Don't look now, but despite 2011 delivering an unending beatdown of headline-grabbing breaches, one type of data-leakage incident has been noticeably absent from the pile.

It wasn't too long ago that attacks on companies such as TJX, Heartland Payment Systems and Hannaford Bros. personified the hacker threat. The compromises resulted in the theft of hundreds of millions of credit card numbers and led to a significant amount of real-world fraud. CEOs apologized, customers sued and pundits disparaged. But another consequence also took shape: Many retailers appeared to get better at protecting cardholder data.

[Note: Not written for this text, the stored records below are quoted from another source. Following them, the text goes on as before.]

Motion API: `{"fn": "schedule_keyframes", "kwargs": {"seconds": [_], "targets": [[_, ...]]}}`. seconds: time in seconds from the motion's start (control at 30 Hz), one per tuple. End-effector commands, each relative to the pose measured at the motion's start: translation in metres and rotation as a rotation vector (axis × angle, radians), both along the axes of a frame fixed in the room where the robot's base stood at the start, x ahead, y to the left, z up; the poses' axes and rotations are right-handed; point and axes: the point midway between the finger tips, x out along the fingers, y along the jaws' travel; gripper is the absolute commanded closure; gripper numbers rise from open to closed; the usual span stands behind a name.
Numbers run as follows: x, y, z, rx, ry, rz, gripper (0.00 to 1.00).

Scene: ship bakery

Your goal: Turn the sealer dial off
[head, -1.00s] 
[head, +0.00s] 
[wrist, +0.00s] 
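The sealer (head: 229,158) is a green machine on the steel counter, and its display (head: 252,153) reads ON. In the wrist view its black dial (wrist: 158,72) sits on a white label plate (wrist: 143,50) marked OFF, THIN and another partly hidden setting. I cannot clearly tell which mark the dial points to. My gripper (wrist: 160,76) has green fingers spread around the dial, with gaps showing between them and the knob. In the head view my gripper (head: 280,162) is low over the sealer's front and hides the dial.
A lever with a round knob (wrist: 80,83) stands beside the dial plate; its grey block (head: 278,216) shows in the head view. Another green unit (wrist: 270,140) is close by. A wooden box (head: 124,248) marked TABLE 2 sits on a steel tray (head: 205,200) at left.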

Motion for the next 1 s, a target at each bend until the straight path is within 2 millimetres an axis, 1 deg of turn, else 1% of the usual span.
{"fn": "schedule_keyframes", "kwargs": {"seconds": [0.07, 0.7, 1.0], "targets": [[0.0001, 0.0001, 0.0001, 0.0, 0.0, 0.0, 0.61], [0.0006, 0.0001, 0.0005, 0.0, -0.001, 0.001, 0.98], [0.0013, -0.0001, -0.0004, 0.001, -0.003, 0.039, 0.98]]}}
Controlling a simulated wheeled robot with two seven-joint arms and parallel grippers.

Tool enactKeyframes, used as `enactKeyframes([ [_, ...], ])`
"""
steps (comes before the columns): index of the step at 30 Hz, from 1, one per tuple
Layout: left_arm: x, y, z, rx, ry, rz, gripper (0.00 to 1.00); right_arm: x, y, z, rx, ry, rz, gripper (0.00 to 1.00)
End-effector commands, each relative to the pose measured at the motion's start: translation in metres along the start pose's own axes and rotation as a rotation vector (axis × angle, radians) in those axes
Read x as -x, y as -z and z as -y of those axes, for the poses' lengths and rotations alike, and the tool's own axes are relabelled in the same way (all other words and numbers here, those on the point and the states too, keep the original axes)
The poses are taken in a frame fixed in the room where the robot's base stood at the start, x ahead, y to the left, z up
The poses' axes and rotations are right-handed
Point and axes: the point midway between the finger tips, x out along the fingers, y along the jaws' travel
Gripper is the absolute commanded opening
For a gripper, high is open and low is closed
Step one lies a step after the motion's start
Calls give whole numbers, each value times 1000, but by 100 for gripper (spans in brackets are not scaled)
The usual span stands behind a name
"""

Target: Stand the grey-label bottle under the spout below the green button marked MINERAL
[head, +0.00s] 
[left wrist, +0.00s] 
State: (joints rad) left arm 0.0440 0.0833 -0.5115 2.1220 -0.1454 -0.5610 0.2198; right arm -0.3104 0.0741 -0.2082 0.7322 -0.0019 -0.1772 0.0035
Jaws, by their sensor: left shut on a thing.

So, this year, as well-known organizations like Sony, Lockheed Martin, Epsilon and the CIA fell like tree branches in the path of a hurricane, brand-name retailers largely avoided the wrath of digital adversaries. Bob Russo (left), general manager of the Payment Card Industry Security Standards Council, praised the payment security guidelines that his organization manages.

“In my opinion, it is a signal that it is working,” Russo says. “The big fraud that you read about in the papers, the one that has the biggest impact, certainly is not there anymore. [The criminals] have moved along to other things.”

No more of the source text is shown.